(Entries from a robot dataset)
* Start *
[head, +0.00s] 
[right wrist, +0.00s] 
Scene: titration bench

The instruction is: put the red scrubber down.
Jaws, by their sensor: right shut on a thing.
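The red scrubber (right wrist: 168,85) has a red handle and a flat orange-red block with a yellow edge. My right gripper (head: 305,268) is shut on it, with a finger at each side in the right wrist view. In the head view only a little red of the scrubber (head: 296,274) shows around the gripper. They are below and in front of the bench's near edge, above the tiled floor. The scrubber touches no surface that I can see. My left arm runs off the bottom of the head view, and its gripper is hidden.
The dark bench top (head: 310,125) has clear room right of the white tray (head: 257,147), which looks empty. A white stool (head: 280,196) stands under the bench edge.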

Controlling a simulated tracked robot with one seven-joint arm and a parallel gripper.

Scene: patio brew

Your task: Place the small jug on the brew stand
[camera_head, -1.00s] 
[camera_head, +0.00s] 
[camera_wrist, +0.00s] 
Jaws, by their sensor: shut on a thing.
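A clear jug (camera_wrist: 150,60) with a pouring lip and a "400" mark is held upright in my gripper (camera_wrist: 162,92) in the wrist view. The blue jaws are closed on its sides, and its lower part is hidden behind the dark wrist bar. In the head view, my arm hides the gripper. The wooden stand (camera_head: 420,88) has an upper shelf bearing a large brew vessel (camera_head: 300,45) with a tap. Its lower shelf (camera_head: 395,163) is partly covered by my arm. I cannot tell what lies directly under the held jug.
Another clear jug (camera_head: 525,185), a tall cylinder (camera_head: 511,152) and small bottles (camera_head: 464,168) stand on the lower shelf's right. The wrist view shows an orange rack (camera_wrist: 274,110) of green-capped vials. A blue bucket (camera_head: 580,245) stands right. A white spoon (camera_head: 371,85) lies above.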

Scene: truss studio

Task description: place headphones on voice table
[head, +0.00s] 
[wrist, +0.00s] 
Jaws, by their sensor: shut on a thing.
* End *
Set down each line of the material verbatim, from the first line through the line that contains "[camera_wrist, +0.00s]".

[head, +0.00s] 
[right wrist, +0.00s] 
Scene: titration bench

The instruction is: put the red scrubber down.
Jaws, by their sensor: right shut on a thing.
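The red scrubber (right wrist: 168,85) has a red handle and a flat orange-red block with a yellow edge. My right gripper (head: 305,268) is shut on it, with a finger at each side in the right wrist view. In the head view only a little red of the scrubber (head: 296,274) shows around the gripper. They are below and in front of the bench's near edge, above the tiled floor. The scrubber touches no surface that I can see. My left arm runs off the bottom of the head view, and its gripper is hidden.
The dark bench top (head: 310,125) has clear room right of the white tray (head: 257,147), which looks empty. A white stool (head: 280,196) stands under the bench edge.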

Controlling a simulated tracked robot with one seven-joint arm and a parallel gripper.

Scene: patio brew

Your task: Place the small jug on the brew stand
[camera_head, -1.00s] 
[camera_head, +0.00s] 
[camera_wrist, +0.00s] 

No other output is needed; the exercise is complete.